Given instruction: All of the material below is to be retyped exactly.

Material provided:
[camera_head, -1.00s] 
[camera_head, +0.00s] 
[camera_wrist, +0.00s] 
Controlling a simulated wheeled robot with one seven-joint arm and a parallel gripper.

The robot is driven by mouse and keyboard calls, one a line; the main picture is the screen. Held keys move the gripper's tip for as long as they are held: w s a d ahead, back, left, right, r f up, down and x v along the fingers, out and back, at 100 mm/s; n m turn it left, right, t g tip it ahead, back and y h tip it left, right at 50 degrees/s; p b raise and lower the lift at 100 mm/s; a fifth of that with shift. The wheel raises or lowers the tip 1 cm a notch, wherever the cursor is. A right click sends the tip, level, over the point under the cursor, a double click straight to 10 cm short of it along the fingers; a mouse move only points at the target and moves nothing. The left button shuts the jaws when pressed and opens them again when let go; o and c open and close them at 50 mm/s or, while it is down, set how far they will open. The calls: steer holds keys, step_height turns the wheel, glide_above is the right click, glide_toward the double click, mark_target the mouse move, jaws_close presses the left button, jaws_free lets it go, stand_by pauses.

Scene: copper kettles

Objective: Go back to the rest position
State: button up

Full response:
[camera_head, -1.00s] 
[camera_head, +0.00s] 
[camera_wrist, +0.00s] 
Controlling a simulated wheeled robot with one seven-joint arm and a parallel gripper.

The robot is driven by mouse and keyboard calls, one a line; the main picture is the screen. Held keys move the gripper's tip for as long as they are held: w s a d ahead, back, left, right, r f up, down and x v along the fingers, out and back, at 100 mm/s; n m turn it left, right, t g tip it ahead, back and y h tip it left, right at 50 degrees/s; p b raise and lower the lift at 100 mm/s; a fifth of that with shift. The wheel raises or lowers the tip 1 cm a notch, wherever the cursor is. A right click sends the tip, level, over the point under the cursor, a double click straight to 10 cm short of it along the fingers; a mouse move only points at the target and moves nothing. The left button shuts the jaws when pressed and opens them again when let go; o and c open and close them at 50 mm/s or, while it is down, set how far they will open. The calls: steer holds keys, step_height turns the wheel, glide_above is the right click, glide_toward the double click, mark_target the mouse move, jaws_close presses the left button, jaws_free lets it go, stand_by pauses.

Scene: copper kettles

Objective: Go back to the rest position
State: button up

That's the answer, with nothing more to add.